Nico Rosberg may have stumbled at the first sudden death event in the championship race but as each grand prix passes, the permutations increase – so too does the pressure.
Last time out in Mexico it was rather simple, Rosberg needed to win the grand prix and have his only title rival, Lewis Hamilton, finish 10th or lower. Neither played their part.
Hamilton dominated the race weekend to claim a comfortable win while Rosberg could only manage second. That, though, was enough to keep his championship hopes alive.
Having built up a 33-point lead with his last victory in Japan, the German needed four P2s in the remaining four races to walk away with the title. He is halfway there with runner-up results in the United States and Mexico with only Brazil and Abu Dhabi left.
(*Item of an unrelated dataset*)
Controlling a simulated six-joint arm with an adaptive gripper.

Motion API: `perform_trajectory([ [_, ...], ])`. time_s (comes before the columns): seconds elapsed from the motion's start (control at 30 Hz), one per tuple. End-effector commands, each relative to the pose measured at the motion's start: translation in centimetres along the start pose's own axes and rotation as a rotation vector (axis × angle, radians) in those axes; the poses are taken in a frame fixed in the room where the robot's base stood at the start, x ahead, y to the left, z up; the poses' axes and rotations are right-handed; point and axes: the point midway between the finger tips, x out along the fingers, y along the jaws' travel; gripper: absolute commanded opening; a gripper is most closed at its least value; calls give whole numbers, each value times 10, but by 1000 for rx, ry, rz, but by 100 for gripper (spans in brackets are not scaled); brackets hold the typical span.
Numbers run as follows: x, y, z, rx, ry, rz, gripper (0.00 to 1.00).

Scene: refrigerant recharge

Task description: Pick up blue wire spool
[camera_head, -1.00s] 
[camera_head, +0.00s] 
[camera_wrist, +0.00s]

He can, however, wrap it up before the end of the season.
Should Rosberg win the Brazilian GP, which would be his third successive victory at the Interlagos circuit, he will move onto 374 points which means a P2 on the day for Hamilton, who would be on 348 points, he would walk away with the title.
A P2 for Rosberg in São Paulo would only guarantee him the title if Hamilton was fifth or lower while if he is third, he would need Hamilton to be no higher than sixth.
Should Hamilton win the grand prix, something he has yet to do, the title race would be alive in Abu Dhabi no matter where Rosberg finishes. And Hamilton could still win it.
Even if the Mercedes team-mates leave the Interlagos circuit with Rosberg 25 points ahead, a win for the Brit and a DNF for the German would see Hamilton take the crown by count-back on third-placed finishes.
Both drivers, though, are up against Mercedes’ reliability glitches which have cost the team-mates this season.
Hamilton has had the worst of Mercedes’ issues with nine engine failures alone. He has also struggled with clutch issues that have seen him lose positions off the line.
As such the Brit now faces the prospect of losing his World title to his team-mate, although this time around both drivers seem to be more amicable about it.
In the past the tension within the Mercedes garage has been volatile and although Toto Wolff feared a “volcano” in the latter part of this season, that has yet to happen. There are also no rumbles suggesting that it is coming. That, though, could change in Brazil.
In recent weeks Hamilton has been pragmatic about his position in the standings while Rosberg is refusing to entertain the media, instead opting to focus solely on the task at hand.
But with Hamilton winning the races he needs to keep his title hopes alive and Rosberg bagging the P2s he requires, one of the two may crack before the end of the game.